Manipulation episode records:
================================

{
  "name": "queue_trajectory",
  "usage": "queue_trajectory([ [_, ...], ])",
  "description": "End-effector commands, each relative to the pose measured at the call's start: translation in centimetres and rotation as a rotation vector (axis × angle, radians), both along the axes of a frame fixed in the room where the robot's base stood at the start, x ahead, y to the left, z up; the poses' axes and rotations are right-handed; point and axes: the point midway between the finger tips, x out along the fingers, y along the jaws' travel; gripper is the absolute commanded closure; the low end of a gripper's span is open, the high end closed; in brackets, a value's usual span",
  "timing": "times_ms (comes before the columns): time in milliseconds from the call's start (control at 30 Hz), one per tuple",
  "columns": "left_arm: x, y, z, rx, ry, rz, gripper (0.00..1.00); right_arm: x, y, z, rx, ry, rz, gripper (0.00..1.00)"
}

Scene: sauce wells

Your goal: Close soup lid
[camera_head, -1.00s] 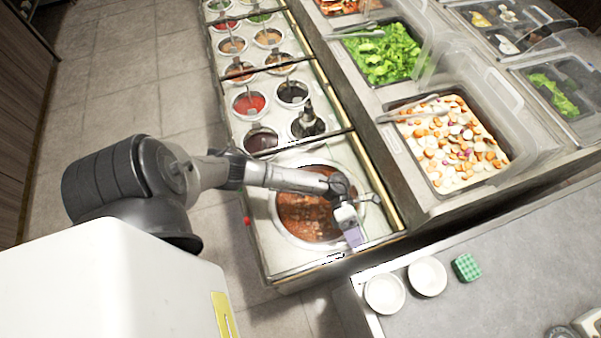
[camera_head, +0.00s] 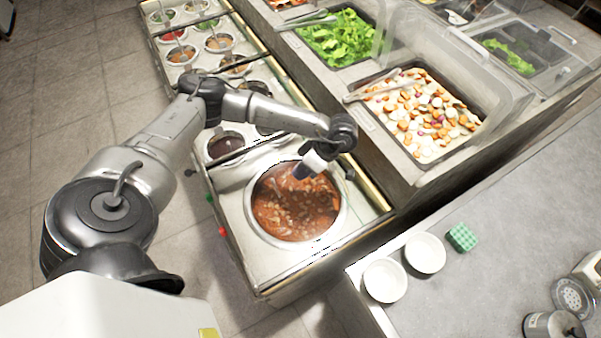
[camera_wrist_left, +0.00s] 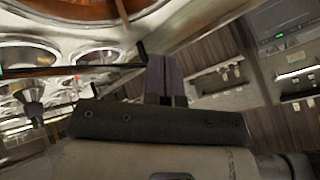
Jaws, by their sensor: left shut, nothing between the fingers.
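The round soup well (camera_head: 341,215) holds red-brown chunky soup (camera_head: 295,205) and sits at the near end of the sauce counter. A clear panel with a dark front edge (camera_head: 330,252) seems to lie over this section; I cannot tell for sure whether it is the soup lid or how it lies. My left gripper (camera_head: 302,172) is shut and empty, above the far part of the well. Its purple-grey fingers (camera_wrist_left: 165,80) also show in the left wrist view, near a dark bar (camera_wrist_left: 75,71). I cannot tell whether they touch it. My right gripper is out of view.
Small sauce wells (camera_head: 226,145) line the counter behind the soup, partly hidden by my left arm. A pan of chopped vegetables (camera_head: 425,112) with tongs stands to the right. White bowls (camera_head: 385,280) and a green sponge (camera_head: 462,237) are on the grey worktop.

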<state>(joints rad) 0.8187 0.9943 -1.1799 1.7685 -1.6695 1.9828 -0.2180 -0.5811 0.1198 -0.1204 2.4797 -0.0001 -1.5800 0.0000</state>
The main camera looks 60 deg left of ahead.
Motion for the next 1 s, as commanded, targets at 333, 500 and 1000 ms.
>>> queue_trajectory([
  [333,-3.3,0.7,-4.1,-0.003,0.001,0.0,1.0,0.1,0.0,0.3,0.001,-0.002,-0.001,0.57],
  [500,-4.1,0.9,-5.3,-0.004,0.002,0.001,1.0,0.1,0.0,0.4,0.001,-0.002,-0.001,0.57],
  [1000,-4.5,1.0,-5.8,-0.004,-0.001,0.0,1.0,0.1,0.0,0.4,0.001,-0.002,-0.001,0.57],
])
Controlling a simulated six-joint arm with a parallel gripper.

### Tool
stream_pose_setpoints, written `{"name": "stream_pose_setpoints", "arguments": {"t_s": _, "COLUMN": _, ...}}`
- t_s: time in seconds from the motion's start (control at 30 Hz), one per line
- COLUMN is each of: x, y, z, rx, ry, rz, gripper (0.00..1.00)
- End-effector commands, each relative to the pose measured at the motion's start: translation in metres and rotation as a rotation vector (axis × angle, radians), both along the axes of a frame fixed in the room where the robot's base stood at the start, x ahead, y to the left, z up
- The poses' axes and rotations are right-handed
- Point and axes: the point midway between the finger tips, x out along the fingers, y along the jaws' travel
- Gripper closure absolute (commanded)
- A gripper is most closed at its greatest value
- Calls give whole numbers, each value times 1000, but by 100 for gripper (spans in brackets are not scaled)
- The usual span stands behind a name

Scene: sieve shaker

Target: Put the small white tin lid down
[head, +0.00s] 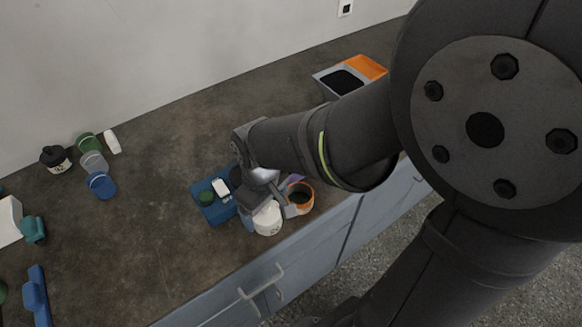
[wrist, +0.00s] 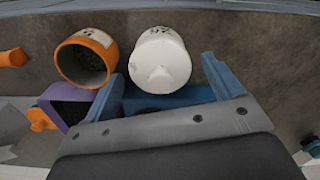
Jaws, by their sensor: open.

================================

#### SHORT TASK:
Each record above should come back exactly the same, only without its pictures.

#### ANSWER TO THE TASK:
{
  "name": "queue_trajectory",
  "usage": "queue_trajectory([ [_, ...], ])",
  "description": "End-effector commands, each relative to the pose measured at the call's start: translation in centimetres and rotation as a rotation vector (axis × angle, radians), both along the axes of a frame fixed in the room where the robot's base stood at the start, x ahead, y to the left, z up; the poses' axes and rotations are right-handed; point and axes: the point midway between the finger tips, x out along the fingers, y along the jaws' travel; gripper is the absolute commanded closure; the low end of a gripper's span is open, the high end closed; in brackets, a value's usual span",
  "timing": "times_ms (comes before the columns): time in milliseconds from the call's start (control at 30 Hz), one per tuple",
  "columns": "left_arm: x, y, z, rx, ry, rz, gripper (0.00..1.00); right_arm: x, y, z, rx, ry, rz, gripper (0.00..1.00)"
}

Scene: sauce wells

Your goal: Close soup lid
[camera_head, -1.00s] 
[camera_head, +0.00s] 
[camera_wrist_left, +0.00s] 
Jaws, by their sensor: left shut, nothing between the fingers.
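The round soup well (camera_head: 341,215) holds red-brown chunky soup (camera_head: 295,205) and sits at the near end of the sauce counter. A clear panel with a dark front edge (camera_head: 330,252) seems to lie over this section; I cannot tell for sure whether it is the soup lid or how it lies. My left gripper (camera_head: 302,172) is shut and empty, above the far part of the well. Its purple-grey fingers (camera_wrist_left: 165,80) also show in the left wrist view, near a dark bar (camera_wrist_left: 75,71). I cannot tell whether they touch it. My right gripper is out of view.
Small sauce wells (camera_head: 226,145) line the counter behind the soup, partly hidden by my left arm. A pan of chopped vegetables (camera_head: 425,112) with tongs stands to the right. White bowls (camera_head: 385,280) and a green sponge (camera_head: 462,237) are on the grey worktop.

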<state>(joints rad) 0.8187 0.9943 -1.1799 1.7685 -1.6695 1.9828 -0.2180 -0.5811 0.1198 -0.1204 2.4797 -0.0001 -1.5800 0.0000</state>
The main camera looks 60 deg left of ahead.
Motion for the next 1 s, as commanded, targets at 333, 500 and 1000 ms.
>>> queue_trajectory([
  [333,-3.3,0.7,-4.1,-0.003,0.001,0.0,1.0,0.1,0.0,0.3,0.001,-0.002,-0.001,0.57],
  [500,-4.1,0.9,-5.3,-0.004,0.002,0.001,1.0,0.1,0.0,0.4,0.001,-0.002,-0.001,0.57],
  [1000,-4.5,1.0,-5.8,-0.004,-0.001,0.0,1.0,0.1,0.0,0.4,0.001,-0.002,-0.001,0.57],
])
Controlling a simulated six-joint arm with a parallel gripper.

### Tool
stream_pose_setpoints, written `{"name": "stream_pose_setpoints", "arguments": {"t_s": _, "COLUMN": _, ...}}`
- t_s: time in seconds from the motion's start (control at 30 Hz), one per line
- COLUMN is each of: x, y, z, rx, ry, rz, gripper (0.00..1.00)
- End-effector commands, each relative to the pose measured at the motion's start: translation in metres and rotation as a rotation vector (axis × angle, radians), both along the axes of a frame fixed in the room where the robot's base stood at the start, x ahead, y to the left, z up
- The poses' axes and rotations are right-handed
- Point and axes: the point midway between the finger tips, x out along the fingers, y along the jaws' travel
- Gripper closure absolute (commanded)
- A gripper is most closed at its greatest value
- Calls give whole numbers, each value times 1000, but by 100 for gripper (spans in brackets are not scaled)
- The usual span stands behind a name

Scene: sieve shaker

Target: Put the small white tin lid down
[head, +0.00s] 
[wrist, +0.00s] 
Jaws, by their sensor: open.

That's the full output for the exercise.